**The request**. Repeat what the lines below say, word for word, and skip every image.

**Dataset excerpt**.
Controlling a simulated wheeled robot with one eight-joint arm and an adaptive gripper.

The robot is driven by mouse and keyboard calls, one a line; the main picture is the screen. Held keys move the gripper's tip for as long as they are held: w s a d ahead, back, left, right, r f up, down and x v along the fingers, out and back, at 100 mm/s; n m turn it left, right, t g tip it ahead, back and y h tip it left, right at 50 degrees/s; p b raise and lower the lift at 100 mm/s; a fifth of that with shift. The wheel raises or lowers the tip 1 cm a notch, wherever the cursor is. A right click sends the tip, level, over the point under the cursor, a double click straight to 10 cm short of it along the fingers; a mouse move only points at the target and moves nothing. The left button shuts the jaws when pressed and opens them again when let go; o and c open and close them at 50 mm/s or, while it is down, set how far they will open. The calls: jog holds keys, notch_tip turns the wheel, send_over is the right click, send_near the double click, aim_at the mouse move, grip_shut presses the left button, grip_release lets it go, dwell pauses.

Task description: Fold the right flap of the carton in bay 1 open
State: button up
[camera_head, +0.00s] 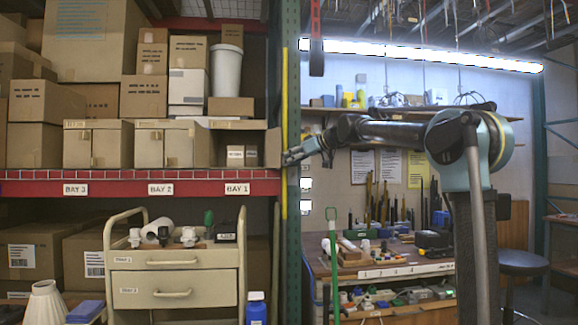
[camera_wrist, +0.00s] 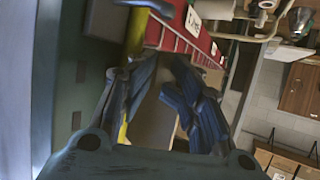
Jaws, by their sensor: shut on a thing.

**Task response**.
Controlling a simulated wheeled robot with one eight-joint arm and an adaptive gripper.

The robot is driven by mouse and keyboard calls, one a line; the main picture is the screen. Held keys move the gripper's tip for as long as they are held: w s a d ahead, back, left, right, r f up, down and x v along the fingers, out and back, at 100 mm/s; n m turn it left, right, t g tip it ahead, back and y h tip it left, right at 50 degrees/s; p b raise and lower the lift at 100 mm/s; a fifth of that with shift. The wheel raises or lowers the tip 1 cm a notch, wherever the cursor is. A right click sends the tip, level, over the point under the cursor, a double click straight to 10 cm short of it along the fingers; a mouse move only points at the target and moves nothing. The left button shuts the jaws when pressed and opens them again when let go; o and c open and close them at 50 mm/s or, while it is down, set how far they will open. The calls: jog holds keys, notch_tip turns the wheel, send_over is the right click, send_near the double click, aim_at the mouse move, grip_shut presses the left button, grip_release lets it go, dwell pauses.

Task description: Fold the right flap of the carton in bay 1 open
State: button up
[camera_head, +0.00s] 
[camera_wrist, +0.00s] 
Jaws, by their sensor: shut on a thing.

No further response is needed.